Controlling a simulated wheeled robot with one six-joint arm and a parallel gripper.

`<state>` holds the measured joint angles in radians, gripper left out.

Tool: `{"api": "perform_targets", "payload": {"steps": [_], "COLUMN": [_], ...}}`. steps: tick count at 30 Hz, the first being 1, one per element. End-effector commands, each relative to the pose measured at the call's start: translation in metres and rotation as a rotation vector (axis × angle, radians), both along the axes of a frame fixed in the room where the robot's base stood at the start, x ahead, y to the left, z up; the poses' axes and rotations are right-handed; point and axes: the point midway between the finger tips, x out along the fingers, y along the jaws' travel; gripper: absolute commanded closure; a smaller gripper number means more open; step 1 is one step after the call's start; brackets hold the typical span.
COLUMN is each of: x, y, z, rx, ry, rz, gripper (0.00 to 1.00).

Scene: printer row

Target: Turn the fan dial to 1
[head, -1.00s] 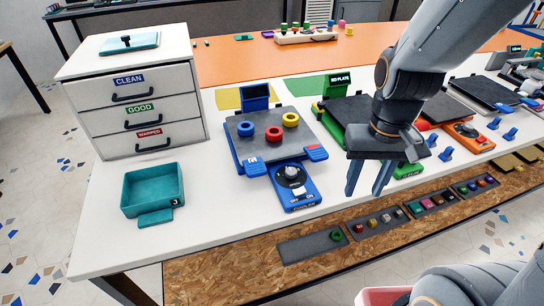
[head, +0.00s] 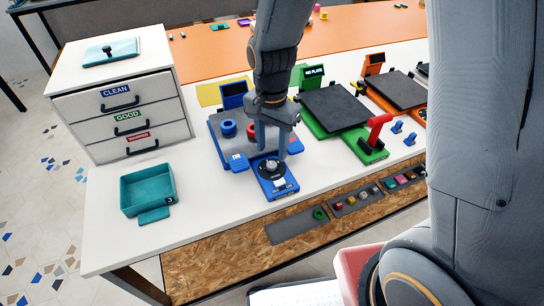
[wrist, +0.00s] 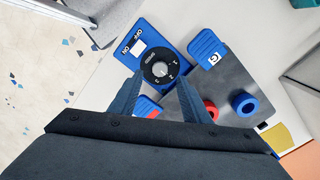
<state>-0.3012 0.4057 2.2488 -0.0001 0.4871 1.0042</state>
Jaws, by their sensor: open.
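In the head view the dial (head: 270,168) is on the blue panel (head: 279,189) at the front of the blue printer. My gripper (head: 271,150) is open and points down over the dial. In the wrist view its two fingers (wrist: 158,79) lie either side of the dial's near edge; contact cannot be told.
The blue printer's dark bed (head: 222,128) holds a blue ring (head: 228,128) and others partly hidden by my arm. Blue tabs (head: 237,162) flank the panel. A teal bin (head: 148,189) and white drawers (head: 125,115) stand left. A green printer (head: 365,148) with a red handle stands right.

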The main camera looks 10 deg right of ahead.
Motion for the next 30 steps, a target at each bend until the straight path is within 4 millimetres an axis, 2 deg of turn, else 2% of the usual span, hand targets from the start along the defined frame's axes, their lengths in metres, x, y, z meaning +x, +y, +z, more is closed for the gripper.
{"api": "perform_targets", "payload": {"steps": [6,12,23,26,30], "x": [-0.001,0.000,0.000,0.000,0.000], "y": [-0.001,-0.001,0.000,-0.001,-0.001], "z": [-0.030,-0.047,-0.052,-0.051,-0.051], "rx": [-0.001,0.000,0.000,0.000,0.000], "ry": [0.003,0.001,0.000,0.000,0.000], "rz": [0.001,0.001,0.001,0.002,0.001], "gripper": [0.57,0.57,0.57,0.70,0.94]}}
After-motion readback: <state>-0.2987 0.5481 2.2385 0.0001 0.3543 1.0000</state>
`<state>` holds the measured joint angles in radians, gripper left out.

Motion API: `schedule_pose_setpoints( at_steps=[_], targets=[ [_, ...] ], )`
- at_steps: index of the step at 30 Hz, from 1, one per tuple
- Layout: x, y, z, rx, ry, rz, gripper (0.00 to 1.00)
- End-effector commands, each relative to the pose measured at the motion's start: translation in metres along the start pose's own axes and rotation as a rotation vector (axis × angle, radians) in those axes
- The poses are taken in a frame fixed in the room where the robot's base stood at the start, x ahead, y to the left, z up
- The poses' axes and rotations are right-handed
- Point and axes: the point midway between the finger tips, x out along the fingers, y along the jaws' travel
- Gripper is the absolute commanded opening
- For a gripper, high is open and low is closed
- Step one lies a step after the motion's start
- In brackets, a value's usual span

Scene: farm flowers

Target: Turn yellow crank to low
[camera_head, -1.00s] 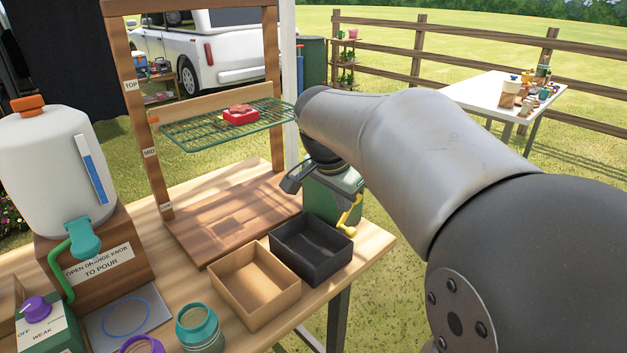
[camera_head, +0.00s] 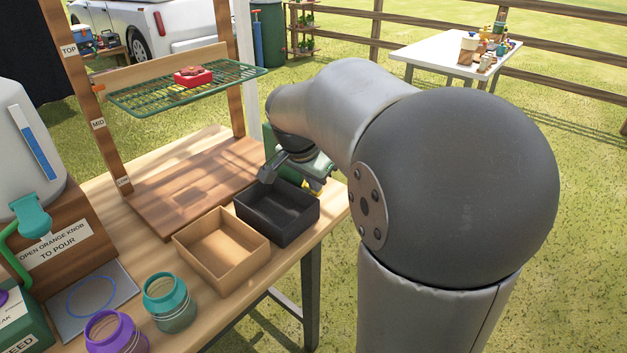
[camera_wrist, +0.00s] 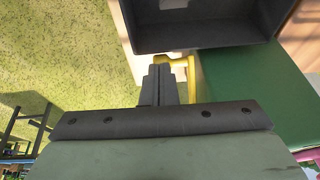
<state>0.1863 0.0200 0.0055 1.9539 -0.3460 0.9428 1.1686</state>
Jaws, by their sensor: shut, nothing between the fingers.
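The yellow crank (camera_head: 312,185) is on the green box at the table's right end, mostly hidden by my arm and gripper in the head view. In the wrist view, part of the yellow crank (camera_wrist: 175,58) shows just beyond and to the right of my fingertips. My gripper (camera_wrist: 160,70) is shut and empty, its fingers very close to the crank; I cannot tell whether they touch. The green box (camera_wrist: 255,105) fills the right of the wrist view. Its setting marks are not visible.
A black tray (camera_head: 285,232) stands close beside my gripper, and a tan tray (camera_head: 184,243) is left of it. A wooden rack with a green wire shelf (camera_head: 135,102) rises behind. Teal jar (camera_head: 171,318) and purple jar (camera_head: 110,340) stand in front. Grass lies right of the table.

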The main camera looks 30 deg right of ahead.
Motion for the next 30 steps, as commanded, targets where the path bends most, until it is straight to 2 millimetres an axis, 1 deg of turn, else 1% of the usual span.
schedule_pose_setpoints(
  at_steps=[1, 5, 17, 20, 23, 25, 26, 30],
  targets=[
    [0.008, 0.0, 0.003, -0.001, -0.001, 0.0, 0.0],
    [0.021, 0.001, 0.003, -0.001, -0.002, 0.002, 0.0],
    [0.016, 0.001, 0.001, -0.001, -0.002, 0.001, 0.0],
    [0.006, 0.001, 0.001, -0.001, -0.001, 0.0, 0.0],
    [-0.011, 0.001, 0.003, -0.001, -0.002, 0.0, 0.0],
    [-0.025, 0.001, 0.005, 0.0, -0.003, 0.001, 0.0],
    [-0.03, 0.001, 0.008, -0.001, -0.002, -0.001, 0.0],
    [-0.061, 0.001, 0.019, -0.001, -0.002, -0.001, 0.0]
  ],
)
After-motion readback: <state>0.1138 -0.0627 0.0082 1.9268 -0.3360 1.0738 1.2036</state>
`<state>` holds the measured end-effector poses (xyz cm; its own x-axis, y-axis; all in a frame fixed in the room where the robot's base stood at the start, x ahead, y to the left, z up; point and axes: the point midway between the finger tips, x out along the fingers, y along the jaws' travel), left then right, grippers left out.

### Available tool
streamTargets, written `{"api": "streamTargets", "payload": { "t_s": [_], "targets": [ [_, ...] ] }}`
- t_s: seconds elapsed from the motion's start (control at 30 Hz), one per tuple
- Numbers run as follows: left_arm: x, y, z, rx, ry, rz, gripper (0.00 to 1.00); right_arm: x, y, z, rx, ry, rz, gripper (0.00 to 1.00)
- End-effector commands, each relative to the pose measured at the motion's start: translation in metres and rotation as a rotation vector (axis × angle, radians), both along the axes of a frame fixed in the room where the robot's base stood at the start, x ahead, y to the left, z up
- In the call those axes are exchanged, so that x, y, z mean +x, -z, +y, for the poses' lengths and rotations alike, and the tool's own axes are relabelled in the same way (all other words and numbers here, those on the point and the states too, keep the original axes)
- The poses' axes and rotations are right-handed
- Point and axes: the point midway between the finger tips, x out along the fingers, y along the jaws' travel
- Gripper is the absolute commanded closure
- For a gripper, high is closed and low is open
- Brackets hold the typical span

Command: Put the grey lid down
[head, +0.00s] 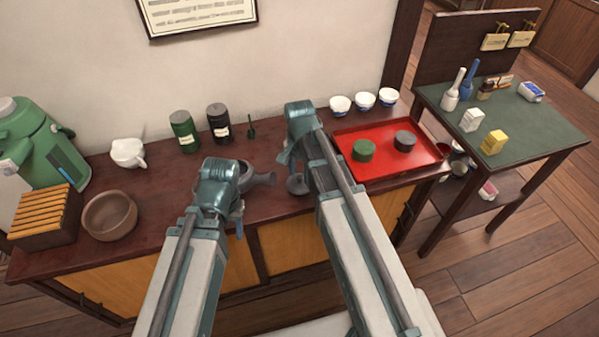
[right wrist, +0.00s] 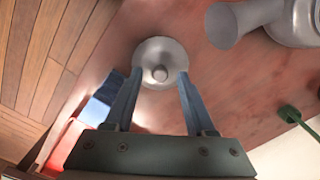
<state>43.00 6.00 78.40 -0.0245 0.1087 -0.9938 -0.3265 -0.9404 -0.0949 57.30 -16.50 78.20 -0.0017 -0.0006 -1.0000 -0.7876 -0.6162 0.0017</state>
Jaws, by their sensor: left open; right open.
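The grey lid (head: 297,186) is a round metal disc with a small knob, and it appears to rest knob up on the dark red counter (head: 165,200). In the right wrist view the lid (right wrist: 160,52) lies at the tips of my right gripper (right wrist: 159,76), whose blue fingers are open on either side of the knob, not closed on it. A grey teapot (head: 252,178) with a side handle stands left of the lid; it also shows in the right wrist view (right wrist: 292,22). My left gripper (head: 238,218) is open near the counter's front edge, mostly hidden behind its arm.
Two tins (head: 184,131) stand at the back. A brown bowl (head: 110,216) is at left.

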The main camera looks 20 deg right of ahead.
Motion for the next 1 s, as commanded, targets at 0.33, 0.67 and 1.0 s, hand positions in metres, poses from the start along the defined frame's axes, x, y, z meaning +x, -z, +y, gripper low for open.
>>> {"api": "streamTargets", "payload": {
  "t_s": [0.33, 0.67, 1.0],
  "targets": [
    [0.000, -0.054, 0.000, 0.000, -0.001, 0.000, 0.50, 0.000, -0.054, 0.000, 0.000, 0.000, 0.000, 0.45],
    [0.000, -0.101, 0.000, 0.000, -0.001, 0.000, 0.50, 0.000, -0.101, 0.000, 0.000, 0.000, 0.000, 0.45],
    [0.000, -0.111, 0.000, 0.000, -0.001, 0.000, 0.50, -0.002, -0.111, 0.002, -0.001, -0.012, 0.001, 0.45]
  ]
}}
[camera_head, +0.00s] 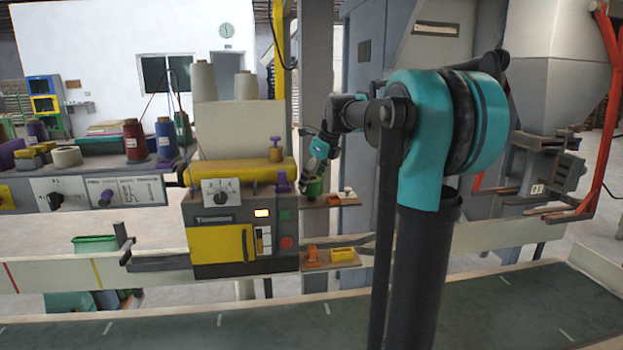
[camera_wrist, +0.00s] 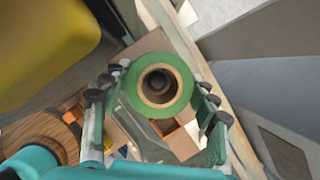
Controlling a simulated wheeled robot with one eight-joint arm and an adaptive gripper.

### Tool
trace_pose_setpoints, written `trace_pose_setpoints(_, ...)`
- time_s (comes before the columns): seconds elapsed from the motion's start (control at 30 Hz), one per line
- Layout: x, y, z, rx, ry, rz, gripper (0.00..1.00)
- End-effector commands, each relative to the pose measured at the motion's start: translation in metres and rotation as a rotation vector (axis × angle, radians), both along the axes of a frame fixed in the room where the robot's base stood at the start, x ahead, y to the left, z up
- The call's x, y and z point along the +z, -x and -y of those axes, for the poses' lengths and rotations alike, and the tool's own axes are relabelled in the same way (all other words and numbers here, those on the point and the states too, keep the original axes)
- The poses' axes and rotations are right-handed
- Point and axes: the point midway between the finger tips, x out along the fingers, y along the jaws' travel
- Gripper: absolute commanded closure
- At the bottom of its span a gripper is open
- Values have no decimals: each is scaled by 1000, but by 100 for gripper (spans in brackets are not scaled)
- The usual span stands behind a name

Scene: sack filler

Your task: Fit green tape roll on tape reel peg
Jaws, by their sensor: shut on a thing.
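The green tape roll (camera_wrist: 179,69) has a tan core and sits between the fingers of my gripper (camera_wrist: 155,105) in the wrist view. My gripper is shut on it, with the fingers on its left and right sides. Inside the core is a dark round shape, perhaps the tape reel peg; I cannot tell whether the roll is around it or above it. In the head view the green roll (camera_head: 315,187) shows small below my gripper (camera_head: 317,168), close over a brown shelf (camera_head: 345,201) right of the filler's control box. No peg is clearly visible there.
The control box (camera_head: 211,216) and yellow cylinder (camera_head: 230,171) stand close left of my gripper. A small white-topped item (camera_head: 348,190) is on the shelf's right part. Orange and yellow bins (camera_head: 343,254) sit below. A grey post (camera_head: 316,60) rises behind.

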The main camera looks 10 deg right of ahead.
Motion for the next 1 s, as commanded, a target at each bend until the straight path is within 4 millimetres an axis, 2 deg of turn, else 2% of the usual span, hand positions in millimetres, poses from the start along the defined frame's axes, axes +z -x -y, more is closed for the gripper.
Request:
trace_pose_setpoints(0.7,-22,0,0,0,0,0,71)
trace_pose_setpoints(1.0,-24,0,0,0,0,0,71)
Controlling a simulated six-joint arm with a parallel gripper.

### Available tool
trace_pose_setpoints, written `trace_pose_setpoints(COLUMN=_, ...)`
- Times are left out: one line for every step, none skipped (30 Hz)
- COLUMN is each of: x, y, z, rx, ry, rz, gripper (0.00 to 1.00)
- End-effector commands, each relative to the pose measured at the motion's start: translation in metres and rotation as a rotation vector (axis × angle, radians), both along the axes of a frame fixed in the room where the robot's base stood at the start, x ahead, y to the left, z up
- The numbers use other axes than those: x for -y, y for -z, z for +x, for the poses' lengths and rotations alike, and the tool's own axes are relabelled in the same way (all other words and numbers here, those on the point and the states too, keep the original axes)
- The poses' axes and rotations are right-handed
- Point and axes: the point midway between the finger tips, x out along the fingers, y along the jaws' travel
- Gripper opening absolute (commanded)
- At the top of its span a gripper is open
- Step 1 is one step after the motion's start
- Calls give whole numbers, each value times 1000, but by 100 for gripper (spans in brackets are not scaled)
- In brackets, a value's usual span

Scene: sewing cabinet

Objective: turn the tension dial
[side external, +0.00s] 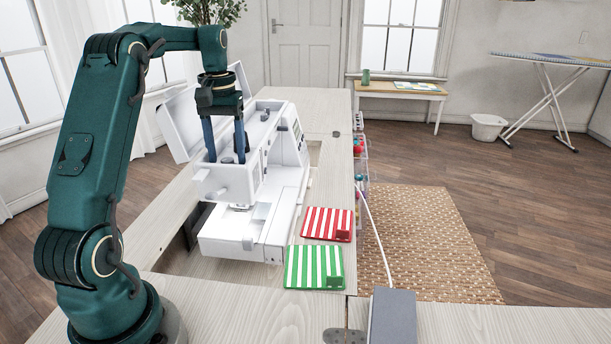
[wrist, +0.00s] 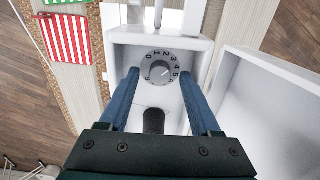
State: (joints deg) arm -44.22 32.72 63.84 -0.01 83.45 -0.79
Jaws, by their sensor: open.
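The tension dial (wrist: 157,67) is a grey round knob with a ring of numbers, set in the top of the white sewing machine (side external: 288,156). In the wrist view it shows between and just beyond my fingertips. My gripper (side external: 226,157) points down over the machine's head, its two blue fingers spread apart. In the wrist view my gripper (wrist: 160,75) is open, with a finger on either side of the dial and nothing held. A dark post (wrist: 153,121) shows between the fingers, nearer the palm. Contact between fingers and machine cannot be told.
The machine's white lid (side external: 192,118) stands open behind its head. A red-striped cloth (side external: 327,224) and a green-striped cloth (side external: 313,267) lie on the cabinet top (side external: 180,257) beside the machine. A grey box with a cable (side external: 392,314) stands at the front.

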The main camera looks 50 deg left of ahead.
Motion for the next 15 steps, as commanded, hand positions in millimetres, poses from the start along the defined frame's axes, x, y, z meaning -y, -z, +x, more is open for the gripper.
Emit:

● **Directive**: Look for the word "simulated" and return every line where it occurs.

● **Correct output**:
Controlling a simulated wheeled robot with one six-joint arm and a parallel gripper.
Controlling a simulated wheeled robot with one eight-joint arm and an adaptive gripper.
Controlling a simulated six-joint arm with a parallel gripper.

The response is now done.